Per chi in questi anni ha invece osato progettare, adesso si pone il problema di come fare fronte agli impegni presi. Succede a Donato Martucci, 35 anni, partito dalla provincia di Taranto nel 2018 e approdato a Mantova prima con un contratto di 4 mesi, a cui ne è seguito un altro di cinque, infine con un tempo indeterminato, sempre con l’agenzia per il lavoro Adecco, sempre in missione alle Poste. “Così ho trasferito tutta la famiglia, moglie e due bambini, abbiamo comprato casa, acceso un mutuo ventennale – racconta -. Eravamo fiduciosi che ci sarebbe stato un futuro, non pesavamo che sarebbe finito tutto. Adesso con gli altri colleghi siamo in disponibilità, prendo un indennizzo di 6-700 euro, ma per una famiglia non è facile, con un mutuo non è facile”.

La stessa sorte è toccata a Gabriele De Luca, di Cosenza, 50 anni, moglie e due figli. Anche lui ha lavorato per tre anni in missione alle Poste “meno un periodo di stop in cui ero a disposizione, finché non mi hanno ripreso come portalettere - racconta -. Tre anni sono tanti, fai progetti per il futuro, credi che prima o poi verrai stabilizzato, assunto direttamente. E infatti noi abbiamo comprato la macchina nuova con un prestito che si è aggiunto al mutuo che già avevamo. Insomma, Poste è un’azienda in attivo e il nostro non è un lavoro stagionale, autisti di camion per il trasporto di pacchi, posta, corrispondenza. Per mantenere il posto ci hanno anche declassati. Come farò adesso? Anche se la mia è una famiglia con un solo reddito, preferisco pensare in positivo”.

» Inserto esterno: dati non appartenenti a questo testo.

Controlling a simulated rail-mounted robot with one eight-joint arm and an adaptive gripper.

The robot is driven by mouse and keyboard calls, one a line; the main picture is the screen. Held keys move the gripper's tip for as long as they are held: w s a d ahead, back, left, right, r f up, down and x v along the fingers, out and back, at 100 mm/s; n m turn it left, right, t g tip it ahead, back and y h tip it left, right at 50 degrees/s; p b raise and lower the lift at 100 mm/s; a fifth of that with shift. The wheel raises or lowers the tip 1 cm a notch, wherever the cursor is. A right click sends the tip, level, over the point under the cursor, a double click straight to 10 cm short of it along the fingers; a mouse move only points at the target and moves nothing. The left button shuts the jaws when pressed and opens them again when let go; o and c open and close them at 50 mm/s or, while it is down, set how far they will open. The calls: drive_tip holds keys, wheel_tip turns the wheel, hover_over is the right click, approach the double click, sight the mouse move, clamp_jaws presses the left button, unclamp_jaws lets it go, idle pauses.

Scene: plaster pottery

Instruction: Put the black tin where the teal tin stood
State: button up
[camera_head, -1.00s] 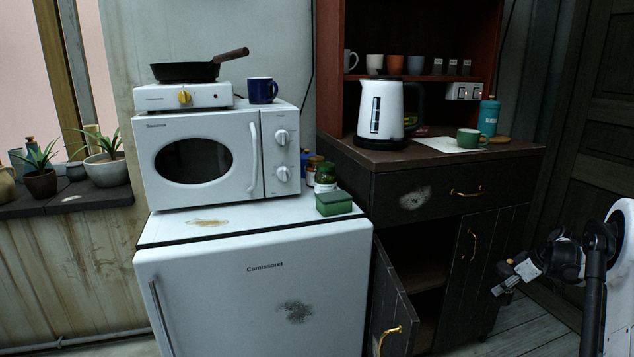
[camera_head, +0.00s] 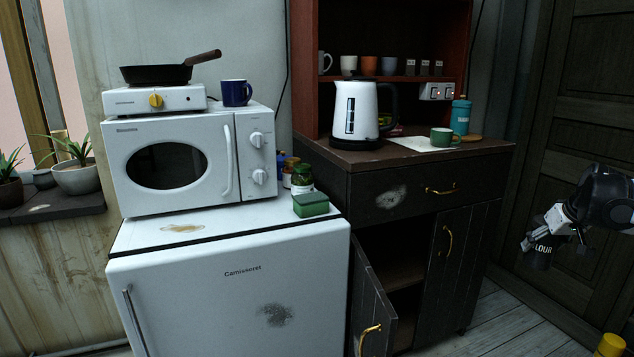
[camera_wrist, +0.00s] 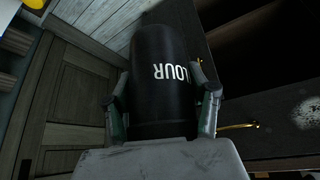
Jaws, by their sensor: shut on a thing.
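The black tin (camera_head: 537,257) with white lettering, partly readable as "LOUR", is held in my gripper (camera_head: 546,238) at the right of the head view, in front of the dark door. In the wrist view the black tin (camera_wrist: 163,105) sits between both fingers of my gripper (camera_wrist: 164,97), which are shut on its sides. A teal container (camera_head: 460,116) with a cap stands at the right back of the dark cabinet's top; I cannot tell if it is the teal tin. No other teal tin shows.
The cabinet top (camera_head: 372,156) also carries a white kettle (camera_head: 352,112) and a green mug (camera_head: 441,137). A cabinet door (camera_head: 369,305) stands open. A white fridge (camera_head: 190,285) bears a microwave (camera_head: 215,160), jars and a green box (camera_head: 311,205). A yellow object (camera_head: 611,345) shows at lower right.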

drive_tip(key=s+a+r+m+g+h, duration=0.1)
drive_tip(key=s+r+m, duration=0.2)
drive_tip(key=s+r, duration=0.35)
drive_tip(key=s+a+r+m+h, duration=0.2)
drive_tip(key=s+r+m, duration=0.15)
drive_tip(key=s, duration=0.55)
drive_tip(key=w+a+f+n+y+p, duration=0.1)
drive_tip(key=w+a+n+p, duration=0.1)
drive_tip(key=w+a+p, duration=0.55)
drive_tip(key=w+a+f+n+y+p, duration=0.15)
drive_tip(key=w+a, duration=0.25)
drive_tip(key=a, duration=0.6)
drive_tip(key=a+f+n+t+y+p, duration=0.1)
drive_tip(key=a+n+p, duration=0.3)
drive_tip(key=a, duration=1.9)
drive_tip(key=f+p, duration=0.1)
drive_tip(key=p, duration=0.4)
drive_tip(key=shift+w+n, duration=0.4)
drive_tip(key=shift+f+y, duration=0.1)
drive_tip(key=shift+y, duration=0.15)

E pensare che il gruppo Poste, 191mila occupati come effetto diretto, indiretto e indotto, nel sito cita tra gli otto pilastri la “valorizzazione delle persone” e dichiara che con la sua attività vuole dare un contributo al raggiungimento del Goal 8 degli Obiettivi di Sviluppo sostenibile dell'Onu, e cioè quello del “lavoro dignitoso". Si era impegnata con il ministero dello Sviluppo economico a garantire la continuità occupazionale dei somministrati, proponendo un cambio di mansioni, e invece non l’ha fatto, rimangiandosi la parola. Ha disertato successivamente il confronto al tavolo convocato presso il Ministero con i sindacati. Pur essendo un'azienda a partecipazione statale preferisce ricorrere al turnover dei lavoratori, o meglio alla sostituzione di dipendenti in somministrazione con un’ulteriore esternalizzazione del servizio, una scelta che favorisce la precarizzazione del lavoro.

Tutte questioni sulle quali abbiamo interpellato Poste per chiedere una risposta, che però non è mai arrivata. Alla ricerca di risposte abbiamo contattato anche l’onorevole Gilberto Pichetto Fratin, viceministro allo Sviluppo economico, che si era interessato della vicenda e aveva ricevuto le delegazioni dei sindacati e dei lavoratori, ma ci hanno fatto sapere che questa vertenza non dipende dal Ministero, che secondo Poste è Adecco a dover trovare una soluzione (questo è stato loro riferito) e che riprendere in mano la faccenda significherebbe fare un altro buco nell’acqua. Insomma, il solito scarica barile, dove a essere scaricati sono soltanto i lavoratori.